[Exercise requirements]
Using the data beneath, show every line that includes the word "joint".

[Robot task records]
+ + + +
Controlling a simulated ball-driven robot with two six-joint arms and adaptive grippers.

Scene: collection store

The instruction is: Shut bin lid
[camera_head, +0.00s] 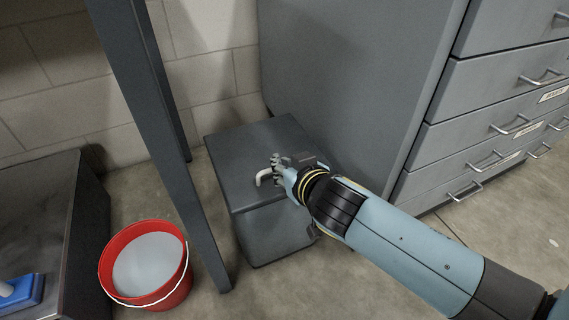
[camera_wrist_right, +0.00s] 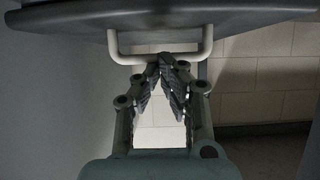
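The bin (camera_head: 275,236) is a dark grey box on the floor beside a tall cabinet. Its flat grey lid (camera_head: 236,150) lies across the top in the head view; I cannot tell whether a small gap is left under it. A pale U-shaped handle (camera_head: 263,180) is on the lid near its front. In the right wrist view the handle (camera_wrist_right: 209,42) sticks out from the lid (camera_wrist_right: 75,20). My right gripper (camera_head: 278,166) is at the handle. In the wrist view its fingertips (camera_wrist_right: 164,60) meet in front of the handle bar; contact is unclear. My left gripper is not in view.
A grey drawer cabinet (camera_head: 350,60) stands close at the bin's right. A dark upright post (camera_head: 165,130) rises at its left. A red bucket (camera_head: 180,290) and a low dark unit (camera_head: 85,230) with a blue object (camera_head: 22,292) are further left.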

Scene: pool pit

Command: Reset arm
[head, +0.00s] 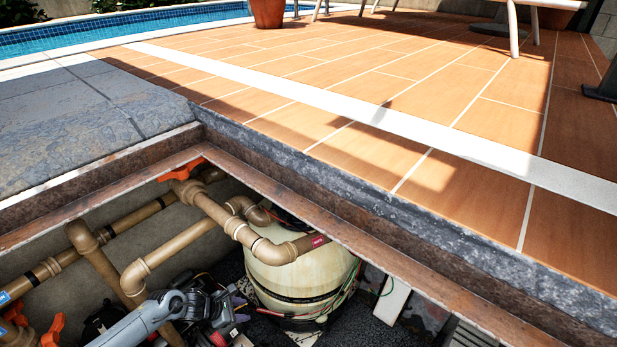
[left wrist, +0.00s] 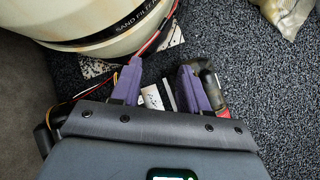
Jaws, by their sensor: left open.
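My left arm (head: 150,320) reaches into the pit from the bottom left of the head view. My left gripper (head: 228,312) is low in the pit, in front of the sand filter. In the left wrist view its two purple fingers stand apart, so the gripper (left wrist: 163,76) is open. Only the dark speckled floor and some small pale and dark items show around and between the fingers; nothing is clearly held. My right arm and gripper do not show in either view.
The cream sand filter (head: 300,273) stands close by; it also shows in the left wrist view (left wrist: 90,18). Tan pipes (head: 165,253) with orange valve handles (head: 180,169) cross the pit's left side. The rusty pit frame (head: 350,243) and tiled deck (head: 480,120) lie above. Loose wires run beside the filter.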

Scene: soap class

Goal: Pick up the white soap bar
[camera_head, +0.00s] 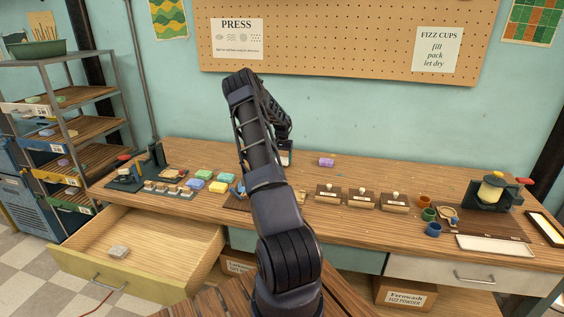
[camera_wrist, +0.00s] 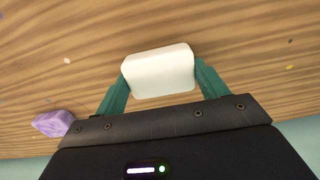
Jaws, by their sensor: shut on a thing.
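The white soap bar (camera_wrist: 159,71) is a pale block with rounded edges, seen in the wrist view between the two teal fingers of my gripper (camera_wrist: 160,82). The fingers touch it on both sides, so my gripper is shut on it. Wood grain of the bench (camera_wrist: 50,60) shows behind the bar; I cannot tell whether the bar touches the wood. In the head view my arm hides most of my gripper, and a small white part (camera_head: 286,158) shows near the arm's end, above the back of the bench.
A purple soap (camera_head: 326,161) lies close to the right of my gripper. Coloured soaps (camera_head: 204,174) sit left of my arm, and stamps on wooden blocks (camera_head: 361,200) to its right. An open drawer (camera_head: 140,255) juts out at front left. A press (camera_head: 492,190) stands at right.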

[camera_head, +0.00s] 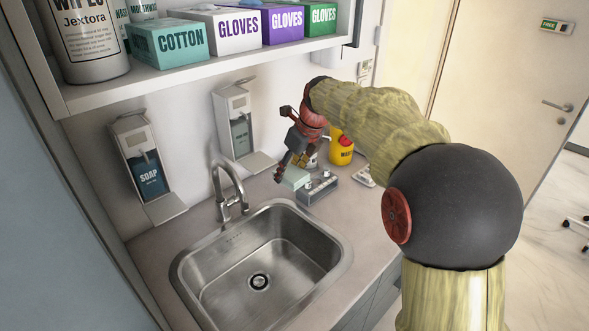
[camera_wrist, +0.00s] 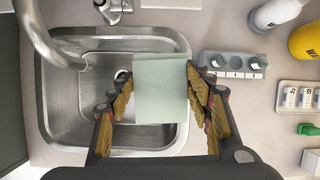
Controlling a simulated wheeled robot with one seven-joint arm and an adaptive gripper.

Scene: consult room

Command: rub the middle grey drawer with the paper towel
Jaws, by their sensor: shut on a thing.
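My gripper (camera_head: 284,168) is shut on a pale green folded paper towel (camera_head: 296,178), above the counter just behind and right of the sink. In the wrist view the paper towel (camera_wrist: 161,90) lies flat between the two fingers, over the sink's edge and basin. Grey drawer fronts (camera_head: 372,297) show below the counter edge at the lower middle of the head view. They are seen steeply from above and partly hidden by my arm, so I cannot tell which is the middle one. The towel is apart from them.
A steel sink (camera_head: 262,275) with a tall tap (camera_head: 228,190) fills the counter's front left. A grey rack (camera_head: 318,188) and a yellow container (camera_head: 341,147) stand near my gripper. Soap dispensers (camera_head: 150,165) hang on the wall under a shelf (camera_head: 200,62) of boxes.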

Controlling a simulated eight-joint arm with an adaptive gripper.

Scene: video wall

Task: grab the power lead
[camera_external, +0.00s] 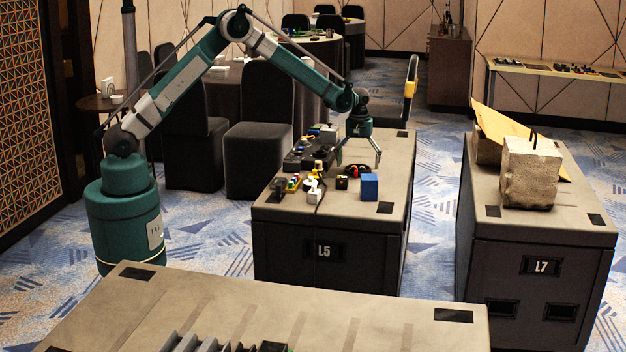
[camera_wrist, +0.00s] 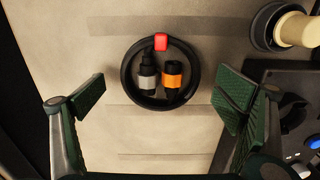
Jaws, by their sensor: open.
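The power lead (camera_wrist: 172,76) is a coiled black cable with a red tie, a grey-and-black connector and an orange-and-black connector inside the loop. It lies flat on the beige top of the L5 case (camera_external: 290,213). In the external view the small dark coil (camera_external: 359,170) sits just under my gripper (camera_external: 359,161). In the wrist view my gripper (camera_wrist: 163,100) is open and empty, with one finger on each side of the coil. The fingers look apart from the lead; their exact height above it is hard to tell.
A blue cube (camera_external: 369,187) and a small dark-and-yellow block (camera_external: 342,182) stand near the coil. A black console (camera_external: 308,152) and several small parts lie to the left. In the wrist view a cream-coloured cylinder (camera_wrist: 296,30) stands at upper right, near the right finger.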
+ + + +
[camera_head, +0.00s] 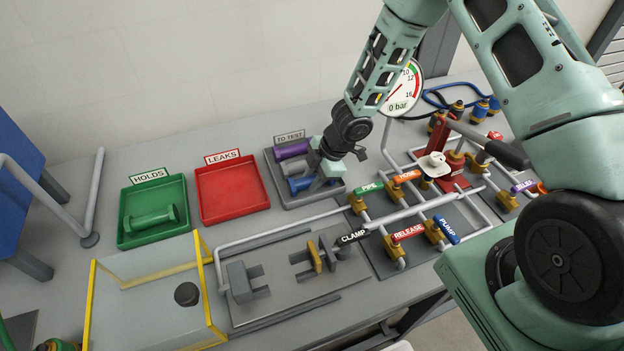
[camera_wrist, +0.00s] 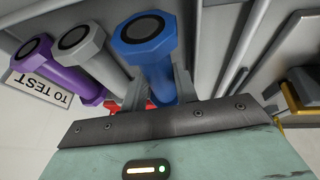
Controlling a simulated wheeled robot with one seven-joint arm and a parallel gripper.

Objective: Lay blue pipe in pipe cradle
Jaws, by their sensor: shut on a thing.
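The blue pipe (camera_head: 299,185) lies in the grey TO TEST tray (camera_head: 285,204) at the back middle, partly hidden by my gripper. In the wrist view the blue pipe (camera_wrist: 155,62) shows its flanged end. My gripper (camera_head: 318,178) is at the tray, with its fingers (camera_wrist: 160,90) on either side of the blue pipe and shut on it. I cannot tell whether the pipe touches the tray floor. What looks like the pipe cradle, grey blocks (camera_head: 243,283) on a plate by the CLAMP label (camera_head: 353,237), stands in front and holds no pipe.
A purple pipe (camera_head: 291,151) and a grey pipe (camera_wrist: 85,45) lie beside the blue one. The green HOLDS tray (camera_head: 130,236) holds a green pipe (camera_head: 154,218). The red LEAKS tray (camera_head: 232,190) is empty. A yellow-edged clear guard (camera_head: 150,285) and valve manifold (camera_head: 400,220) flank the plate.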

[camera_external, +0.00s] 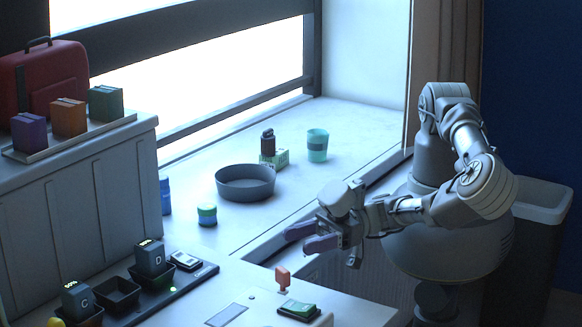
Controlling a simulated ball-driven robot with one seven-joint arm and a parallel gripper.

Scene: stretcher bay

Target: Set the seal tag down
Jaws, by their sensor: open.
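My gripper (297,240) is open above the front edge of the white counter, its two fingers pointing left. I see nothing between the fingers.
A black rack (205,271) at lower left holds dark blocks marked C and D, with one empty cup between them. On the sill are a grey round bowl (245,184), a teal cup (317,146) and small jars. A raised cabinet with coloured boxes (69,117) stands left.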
+ + + +
[Completed exercise]
Controlling a simulated ball-driven robot with two six-joint arms and adaptive grippers.
Controlling a simulated wheeled robot with one seven-joint arm and an adaptive gripper.
Controlling a simulated eight-joint arm with an adaptive gripper.
Controlling a simulated wheeled robot with one seven-joint arm and a parallel gripper.
Controlling a simulated ball-driven robot with one seven-joint arm and a parallel gripper.

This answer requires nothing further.